Question

How do you find $\int {x \times \left( {{2^x}} \right)dx}$ ?

Answer 1

In the given question, we are required to find the value of the integral given to us in the question by using the integration by parts method. So, we consider the given integral as a new variable. Consider $I = \int {x\left( {{2^x}} \right)dx}$.In integration by parts method, we integrate a function which is a product of two functions using a formula: $\int {f\left( x \right)g\left( x \right)dx = f\left( x \right)\int {g\left( x \right)dx - \int {\left[ {\dfrac{d}{{dx}}f\left( x \right)\int {g\left( x \right)dx} } \right]dx} } }$.
We decide the order of the functions using the acronym ILATE where $I$ stands for inverse functions, $L$ for logarithmic functions, $A$ for algebraic functions, $T$ for trigonometric functions, and $E$ for exponential functions.
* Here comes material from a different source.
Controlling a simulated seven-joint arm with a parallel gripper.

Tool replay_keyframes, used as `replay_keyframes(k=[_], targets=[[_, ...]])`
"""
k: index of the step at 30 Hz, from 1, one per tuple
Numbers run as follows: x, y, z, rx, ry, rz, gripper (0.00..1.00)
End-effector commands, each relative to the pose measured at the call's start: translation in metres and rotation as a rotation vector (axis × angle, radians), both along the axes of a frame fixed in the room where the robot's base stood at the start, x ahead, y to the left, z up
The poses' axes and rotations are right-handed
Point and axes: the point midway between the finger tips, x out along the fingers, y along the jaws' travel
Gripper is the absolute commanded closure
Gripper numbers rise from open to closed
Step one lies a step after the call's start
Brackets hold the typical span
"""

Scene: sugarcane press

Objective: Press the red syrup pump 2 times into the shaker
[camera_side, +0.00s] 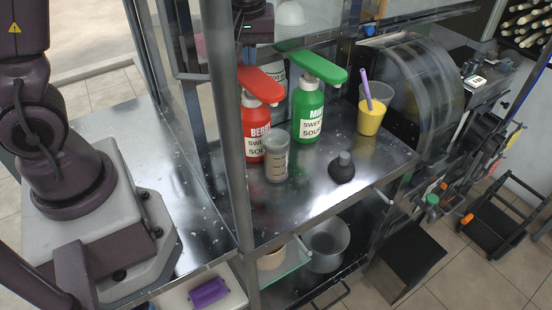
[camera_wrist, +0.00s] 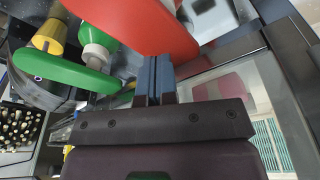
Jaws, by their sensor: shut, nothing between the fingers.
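The red syrup pump (camera_side: 260,84) sits on a red bottle (camera_side: 253,135) labelled "BERRY" on the metal counter. A clear shaker cup (camera_side: 276,157) stands upright just in front of that bottle, below the pump's front end. My gripper (camera_side: 248,60) is shut and empty, pointing down at the back of the red pump head. In the wrist view my closed fingers (camera_wrist: 155,65) overlap the edge of the red pump head (camera_wrist: 145,22). I cannot tell whether they touch it. The shaker is not clearly visible in the wrist view.
A green pump bottle (camera_side: 308,108) stands right beside the red one. A dark cap-like piece (camera_side: 342,168) and a cup of yellow liquid (camera_side: 369,117) stand to the right. A metal post (camera_side: 222,110) rises left of the bottles.

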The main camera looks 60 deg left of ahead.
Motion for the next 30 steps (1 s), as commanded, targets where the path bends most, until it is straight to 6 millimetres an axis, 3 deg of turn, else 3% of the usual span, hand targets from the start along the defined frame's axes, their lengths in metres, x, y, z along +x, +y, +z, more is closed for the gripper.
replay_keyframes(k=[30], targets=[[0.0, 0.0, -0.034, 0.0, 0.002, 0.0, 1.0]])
Complete step by step answer:
Using integration by parts method and considering $x$as first function and ${2^x}$ as second function, we get,
$I = \left[ {x\int {{2^x}dx} } \right] - \int {\left[ {\dfrac{d}{{dx}}(x).\int {{2^x}dx} } \right]} dx$
Now, we know that the derivative of x with respect to x is $1$. Also, we know that the integral of ${2^x}$with respect to x is $\dfrac{{{2^x}}}{{\ln 2}}$ .
$I = \left[ {x \times \left( {\dfrac{{{2^x}}}{{\ln 2}}} \right)} \right] - \int {\left[ {1 \times \left( {\dfrac{{{2^x}}}{{\ln 2}}} \right)} \right]} dx$

Simplifying the expression, we get,
$\Rightarrow I = \left( {\dfrac{{x{2^x}}}{{\ln 2}}} \right) - \dfrac{1}{{\ln 2}}\int {{2^x}} dx$
Now, we know that the integral of ${2^x}$with respect to x is $\dfrac{{{2^x}}}{{\ln 2}}$ . Hence, substituting the values of the known integrals, we get the value of original integral as:
$\Rightarrow I = \left( {\dfrac{{x{2^x}}}{{\ln 2}}} \right) - \dfrac{1}{{\ln 2}}\left( {\dfrac{{{2^x}}}{{\ln 2}}} \right) + c$
Opening the brackets and simplifying,
$\therefore I = \left( {\dfrac{{x{2^x}}}{{\ln 2}}} \right) - \dfrac{{{2^x}}}{{{{\left( {\ln 2} \right)}^2}}} + c$

Therefore, the value of integral $\int {x \times \left( {{2^x}} \right)dx}$ is $\left( {\dfrac{{x{2^x}}}{{\ln 2}}} \right) - \dfrac{{{2^x}}}{{{{\left( {\ln 2} \right)}^2}}} + c$, where c is any arbitrary constant.

Note: Integration by parts method can be used to solve integrals of various complex functions involving the product of functions within itself easily. In the given question, the use of integration by parts method once has made the process much easier and organized. However, this might not be the case every time. We may have to apply the integration by parts method multiple times in order to reach the final answer. We chose the first function to be x as it is an algebraic function and the other function ${2^x}$ is an exponential function and ILATE rule prefers the algebraic function as the first function over the exponential function.